#### What you will do:
Extract exactly and only the lines of the data below, starting at the line with "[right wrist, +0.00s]" and stopping after the final line.

#### Stored data:

begin

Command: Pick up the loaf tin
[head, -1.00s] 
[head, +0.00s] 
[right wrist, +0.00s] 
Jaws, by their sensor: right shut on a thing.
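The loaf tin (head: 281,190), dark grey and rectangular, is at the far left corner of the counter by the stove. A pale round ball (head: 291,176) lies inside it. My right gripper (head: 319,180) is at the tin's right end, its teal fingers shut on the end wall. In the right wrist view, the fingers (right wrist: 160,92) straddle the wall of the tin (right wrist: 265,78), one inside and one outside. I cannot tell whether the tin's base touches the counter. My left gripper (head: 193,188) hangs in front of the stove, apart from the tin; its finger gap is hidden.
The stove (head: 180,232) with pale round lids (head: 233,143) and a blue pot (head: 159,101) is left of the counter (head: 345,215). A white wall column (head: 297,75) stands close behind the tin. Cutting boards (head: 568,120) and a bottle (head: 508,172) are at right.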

end

#### Task output:
[right wrist, +0.00s] 
Jaws, by their sensor: right shut on a thing.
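The loaf tin (head: 281,190), dark grey and rectangular, is at the far left corner of the counter by the stove. A pale round ball (head: 291,176) lies inside it. My right gripper (head: 319,180) is at the tin's right end, its teal fingers shut on the end wall. In the right wrist view, the fingers (right wrist: 160,92) straddle the wall of the tin (right wrist: 265,78), one inside and one outside. I cannot tell whether the tin's base touches the counter. My left gripper (head: 193,188) hangs in front of the stove, apart from the tin; its finger gap is hidden.
The stove (head: 180,232) with pale round lids (head: 233,143) and a blue pot (head: 159,101) is left of the counter (head: 345,215). A white wall column (head: 297,75) stands close behind the tin. Cutting boards (head: 568,120) and a bottle (head: 508,172) are at right.

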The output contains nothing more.